Append values from one dict to a dict of lists and append None where the keys don't match to keep lists the same length

Question

I have two dicts.

d1 = {
    "A": 10,
    "C": 30,
}
d2 = {
    "A": [1, 5],
    "B": [3, 6],
    "C": [90, 2],
    "D": [7, 22],
}

And I would like to add the values from d1 to the lists in d2. Where the keys from d1 are not in d2, then None is added to the lists at the missing keys in d2. So that all the lists remain the same length. For a result that looks like this:

merged = {
    "A": [1, 5, 10],
    "B": [3, 6, None],
    "C": [90, 2, 30],
    "D": [7, 22, None],
}

What is an efficient way to do this?

Answer 1

d1 = {
    "A": 10,
    "C": 30,
}
d2 = {
    "A": [1, 5],
    "B": [3, 6],
    "C": [90, 2],
    "D": [7, 22],
}

merged = {k: v + [d1.get(k)] for k, v in d2.items()}

print(merged)
# {'A': [1, 5, 10], 'B': [3, 6, None], 'C': [90, 2, 30], 'D': [7, 22, None]}

Answer 2

If you want to avoid modifying d2, you can create a new dictionary to store your output like so:

merged = {}
for key, value in d2.items():
    merged[key] = value + [d1.get(key)]

Answer 3

Define "efficient". There are two possible answers for the problem.
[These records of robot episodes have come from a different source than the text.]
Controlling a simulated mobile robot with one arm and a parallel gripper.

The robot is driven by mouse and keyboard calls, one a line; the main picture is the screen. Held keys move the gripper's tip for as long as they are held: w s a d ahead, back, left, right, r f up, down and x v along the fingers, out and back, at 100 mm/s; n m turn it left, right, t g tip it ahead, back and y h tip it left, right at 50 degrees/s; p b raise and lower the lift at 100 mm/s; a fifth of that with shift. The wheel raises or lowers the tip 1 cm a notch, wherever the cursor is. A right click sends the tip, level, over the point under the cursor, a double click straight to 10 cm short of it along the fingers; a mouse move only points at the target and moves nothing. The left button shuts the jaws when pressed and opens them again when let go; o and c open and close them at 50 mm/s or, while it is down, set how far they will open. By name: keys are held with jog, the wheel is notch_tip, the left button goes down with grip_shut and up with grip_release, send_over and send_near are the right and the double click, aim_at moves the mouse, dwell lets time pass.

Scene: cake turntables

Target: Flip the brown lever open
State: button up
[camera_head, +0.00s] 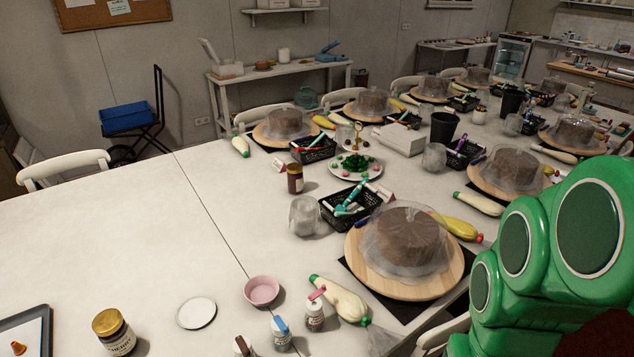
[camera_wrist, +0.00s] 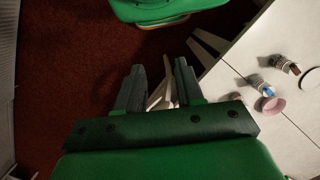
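The brown lever (camera_head: 241,344) shows at the bottom edge of the head view, on top of a small jar that is mostly cut off. Whether it is up or down is hard to tell. In the wrist view a small jar with a reddish-brown top (camera_wrist: 291,67) stands near the table edge and is probably the same one. My gripper (camera_wrist: 160,68) is open and empty, its two fingers apart over the red floor, beside the table and away from the jars. It is not visible in the head view.
A blue-lever jar (camera_head: 281,335) and a pink-lever jar (camera_head: 314,312) stand close by. A pink bowl (camera_head: 262,291), a white plate (camera_head: 197,313) and a brown jar (camera_head: 114,333) are near. A cake turntable (camera_head: 364,267) stands to the right. The table's left middle is clear.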

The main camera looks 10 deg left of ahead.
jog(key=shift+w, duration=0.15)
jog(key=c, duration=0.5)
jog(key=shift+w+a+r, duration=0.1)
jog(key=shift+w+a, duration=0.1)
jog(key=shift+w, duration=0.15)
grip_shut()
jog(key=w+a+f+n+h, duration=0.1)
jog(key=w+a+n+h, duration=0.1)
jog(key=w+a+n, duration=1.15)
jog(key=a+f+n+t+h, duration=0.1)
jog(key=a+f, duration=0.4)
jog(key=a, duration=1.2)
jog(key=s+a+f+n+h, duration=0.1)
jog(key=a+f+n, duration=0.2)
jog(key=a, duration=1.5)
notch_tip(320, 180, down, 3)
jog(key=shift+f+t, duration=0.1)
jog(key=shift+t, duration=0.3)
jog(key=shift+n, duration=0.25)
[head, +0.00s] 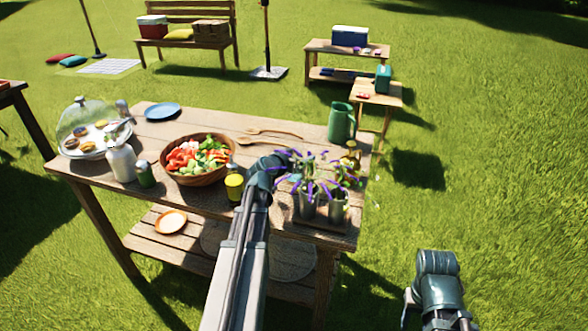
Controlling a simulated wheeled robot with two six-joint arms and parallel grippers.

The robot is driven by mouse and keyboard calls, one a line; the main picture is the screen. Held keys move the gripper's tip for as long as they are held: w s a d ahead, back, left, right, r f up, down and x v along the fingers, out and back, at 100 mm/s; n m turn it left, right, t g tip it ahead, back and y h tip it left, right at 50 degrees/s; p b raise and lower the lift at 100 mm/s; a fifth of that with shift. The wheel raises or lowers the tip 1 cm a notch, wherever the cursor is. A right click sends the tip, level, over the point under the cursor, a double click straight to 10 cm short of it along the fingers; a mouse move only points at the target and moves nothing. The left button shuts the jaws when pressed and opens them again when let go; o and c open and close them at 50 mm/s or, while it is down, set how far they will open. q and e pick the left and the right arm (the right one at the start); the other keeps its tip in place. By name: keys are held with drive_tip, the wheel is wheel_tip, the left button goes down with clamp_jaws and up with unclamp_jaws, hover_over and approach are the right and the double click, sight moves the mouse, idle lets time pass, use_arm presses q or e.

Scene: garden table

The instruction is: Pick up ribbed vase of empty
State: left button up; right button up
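Two grey metal vases stand close together at the right end of the wooden table: one on the left (307,204) and one on the right (338,209). They are on a small wooden tray (322,230). Purple flowers and leaves (310,168) spread above and in front of them. I cannot tell which vase is ribbed or whether either is empty. My left arm reaches up from the bottom middle, and its dark end is just left of the flowers. Its fingers are not clear, so their state cannot be told. My right arm is low at the right, off the table, its fingers not visible.
A green pitcher (342,122) and an amber bottle (350,160) stand behind the vases. A yellow-topped jar (234,187) and a salad bowl (166,174) are to the left. Wooden utensils (268,132) lie at the back. Open grass (480,190) lies right of the table.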

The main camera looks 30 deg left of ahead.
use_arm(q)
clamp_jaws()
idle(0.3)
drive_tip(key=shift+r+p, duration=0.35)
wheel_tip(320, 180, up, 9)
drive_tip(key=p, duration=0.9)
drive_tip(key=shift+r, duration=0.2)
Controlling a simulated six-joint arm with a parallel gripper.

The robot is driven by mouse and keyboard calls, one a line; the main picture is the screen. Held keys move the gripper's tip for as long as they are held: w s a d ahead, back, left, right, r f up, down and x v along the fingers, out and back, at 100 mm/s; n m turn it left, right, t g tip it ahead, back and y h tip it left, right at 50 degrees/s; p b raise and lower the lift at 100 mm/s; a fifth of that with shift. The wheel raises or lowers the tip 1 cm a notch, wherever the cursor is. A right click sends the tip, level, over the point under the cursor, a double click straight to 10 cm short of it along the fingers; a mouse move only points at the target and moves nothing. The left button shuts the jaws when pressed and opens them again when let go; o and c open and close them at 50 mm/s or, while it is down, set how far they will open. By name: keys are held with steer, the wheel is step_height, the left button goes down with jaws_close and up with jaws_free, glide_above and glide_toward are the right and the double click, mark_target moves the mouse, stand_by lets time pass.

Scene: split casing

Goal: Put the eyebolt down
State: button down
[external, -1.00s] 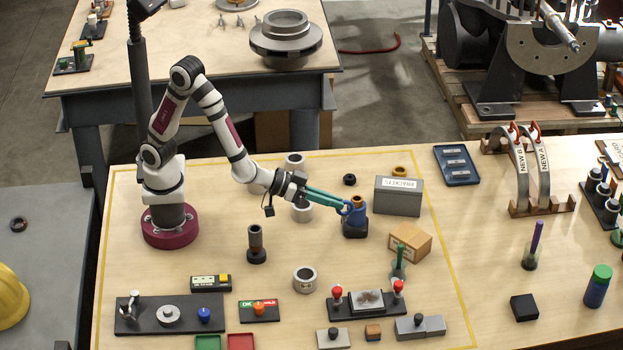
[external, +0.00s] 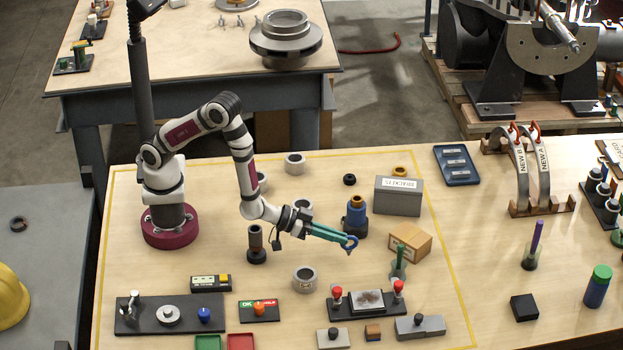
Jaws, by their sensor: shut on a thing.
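My gripper (external: 345,240) has long teal fingers and is shut on the eyebolt (external: 351,243). The eyebolt is a small blue ring with a short shank that points down at the fingertips. It is held in the air above the table, between the blue-topped dark holder (external: 355,217) and the green-handled item (external: 399,264). How high it hangs is hard to judge.
A cardboard box (external: 410,241) stands to the right, and a grey labelled box (external: 398,196) behind it. A metal ring (external: 305,279) lies in front left of the gripper. A dark fixture with red knobs (external: 367,301) stands in front. Bare wood lies between them.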

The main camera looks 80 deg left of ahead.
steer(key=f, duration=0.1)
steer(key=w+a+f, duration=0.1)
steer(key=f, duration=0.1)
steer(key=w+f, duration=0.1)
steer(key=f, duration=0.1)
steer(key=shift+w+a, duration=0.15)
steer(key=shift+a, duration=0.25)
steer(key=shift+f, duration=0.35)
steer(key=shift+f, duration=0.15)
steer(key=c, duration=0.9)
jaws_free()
The first is to use a for loop, like this:

for key in d2.keys():
    d2[key].append(d1.get(key))

Explaining: you go through the keys of the bigger dict, then use get to verify if the key exists in d1 and append the value, or None, to d2. The output is d2.

The second solution would be to use pandas' DataFrames, which may be more efficient. The process is simple, turn everything into a DataFrame, then just merge them.

At the top of your code, import the pandas package, or the DataFrame module.

from pandas import DataFrame

Then, after defining your d1 and d2

df1 = DataFrame(d1, index=[0])
df2 = DataFrame(d2)
merged = df2.append(df1)

Explaining: as d1 doesn't contains a list, you need to determine that the only entry in the DataFrame is in index=0, the d2 don't need it, because the list already set their indexes; the columns of the DataFrame will be the keys of the dictionary.

Later you can turn your DataFrame back to a dictionary, but this would render the method unefficient.